In arguing otherwise, plaintiff relies on Senior Estates v. Bauman Homes, 272 Or 577, 583-84, 539 P2d 142 (1975), a case that recognizes and explains Oregon's long-established rule that, in an appropriate case, the victim of a breach of contract may recover not only her loss of bargain damages, but also consequential damages. The Oregon rule, as stated in that case, is straightforward:
"[T]he plaintiff may recover such damages, including gains prevented as well as losses sustained, as may reasonably be supposed to have been within the contemplation of both parties at the time of the making of the contract as the proximate and natural consequence of a breach by defendant."
Id. at 585 (quoting Blagen v. Thompson, 23 Or 239, 248, 31 P 647 (1892); emphasis in original).

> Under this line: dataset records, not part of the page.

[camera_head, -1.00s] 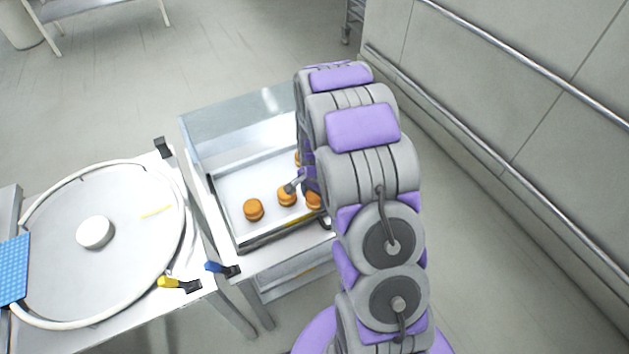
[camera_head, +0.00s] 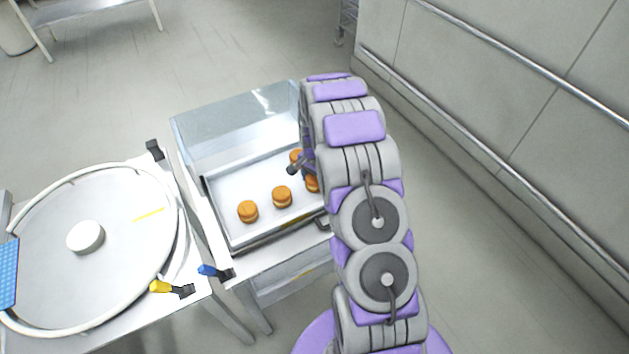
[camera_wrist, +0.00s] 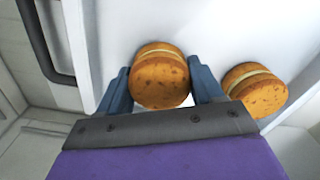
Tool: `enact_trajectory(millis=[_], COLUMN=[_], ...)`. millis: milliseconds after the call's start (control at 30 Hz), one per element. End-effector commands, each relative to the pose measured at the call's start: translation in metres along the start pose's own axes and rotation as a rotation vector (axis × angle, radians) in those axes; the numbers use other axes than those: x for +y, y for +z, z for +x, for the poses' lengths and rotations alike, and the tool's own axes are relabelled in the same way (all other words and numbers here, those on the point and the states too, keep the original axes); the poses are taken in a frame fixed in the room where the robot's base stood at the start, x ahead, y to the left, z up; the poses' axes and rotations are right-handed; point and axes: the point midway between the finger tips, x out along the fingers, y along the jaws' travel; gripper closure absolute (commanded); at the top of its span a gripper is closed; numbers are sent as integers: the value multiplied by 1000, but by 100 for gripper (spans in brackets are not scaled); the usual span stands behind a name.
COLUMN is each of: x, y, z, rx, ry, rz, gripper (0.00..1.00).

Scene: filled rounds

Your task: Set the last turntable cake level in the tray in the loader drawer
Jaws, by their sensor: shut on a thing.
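In the wrist view my gripper (camera_wrist: 162,88) is shut on a cake (camera_wrist: 160,76), with a blue-grey finger at each side. Another cake (camera_wrist: 260,91) is close to its right finger. Whether the held cake touches the tray is unclear. In the head view my arm hides most of the gripper.
The round turntable (camera_head: 118,205) at left holds no cakes, only a white hub (camera_head: 85,237). Yellow (camera_head: 160,287) and blue (camera_head: 208,270) handles stick out at its front. The clear guard (camera_head: 235,122) rises behind the tray. A wall rail (camera_head: 500,88) runs at right.

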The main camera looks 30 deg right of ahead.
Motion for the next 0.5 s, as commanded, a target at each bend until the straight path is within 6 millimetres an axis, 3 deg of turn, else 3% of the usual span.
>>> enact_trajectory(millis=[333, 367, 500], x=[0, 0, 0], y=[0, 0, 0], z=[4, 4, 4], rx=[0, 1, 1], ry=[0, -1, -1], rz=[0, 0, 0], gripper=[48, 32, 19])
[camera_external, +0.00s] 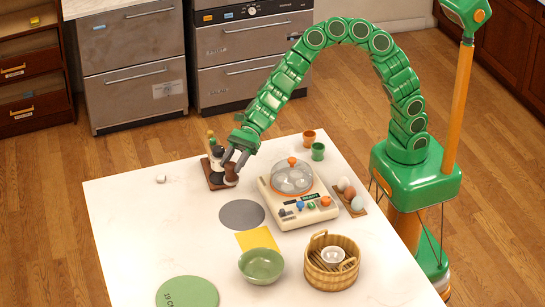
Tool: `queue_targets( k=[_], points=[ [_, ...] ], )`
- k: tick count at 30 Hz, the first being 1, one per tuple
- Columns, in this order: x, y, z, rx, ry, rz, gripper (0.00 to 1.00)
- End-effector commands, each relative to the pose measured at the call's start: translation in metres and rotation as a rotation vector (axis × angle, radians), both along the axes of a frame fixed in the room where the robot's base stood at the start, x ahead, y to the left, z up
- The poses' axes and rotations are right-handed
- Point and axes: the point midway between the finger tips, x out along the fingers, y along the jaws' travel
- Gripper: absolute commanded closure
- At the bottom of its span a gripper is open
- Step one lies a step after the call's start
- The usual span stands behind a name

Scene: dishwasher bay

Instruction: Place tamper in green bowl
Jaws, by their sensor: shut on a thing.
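The green bowl (261,267) stands open and looks empty near the front middle of the white table. My gripper (235,163) is at the back left of the table, pointing down, with its fingers shut on the tamper (231,177), a small dark brown and pale piece. The tamper is at the right edge of a brown wooden stand (215,184). I cannot tell whether it touches the stand or is lifted. The fingers hide part of it.
A cream appliance with a clear dome (292,180) stands right of my gripper. A yellow cloth (257,239) and grey disc (242,214) lie between stand and bowl. A wooden basket (318,277) is right of the bowl; a green round board (187,293) is left.

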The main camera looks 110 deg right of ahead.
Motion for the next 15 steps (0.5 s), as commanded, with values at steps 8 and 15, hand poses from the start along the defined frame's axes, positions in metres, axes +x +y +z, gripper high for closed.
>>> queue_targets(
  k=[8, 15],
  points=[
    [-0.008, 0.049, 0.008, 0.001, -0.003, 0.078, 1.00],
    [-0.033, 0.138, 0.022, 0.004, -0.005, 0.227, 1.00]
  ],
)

We have no quibble with that rule when the circumstances support its application. On the facts of the present case, however, they do not. We note again that the parties were at pains in their letter of intent to identify what they were not agreeing to do: Defendant was not agreeing to sell, or even to negotiate in good faith toward selling, and plaintiff was not agreeing to buy, or even to negotiate in good faith toward buying, the property in question. The document in this case contains the opposite understanding:
"Seller and Purchaser acknowledge that this Letter of Intent proposal is not a binding agreement and that it is intended solely to establish the principal terms of the purchase and as a basis for the preparation of a binding Purchase and Sales Agreement. * * * [O]nly a fully executed Purchase and Sale Agreement shall constitute a binding transaction and binding obligation between the parties."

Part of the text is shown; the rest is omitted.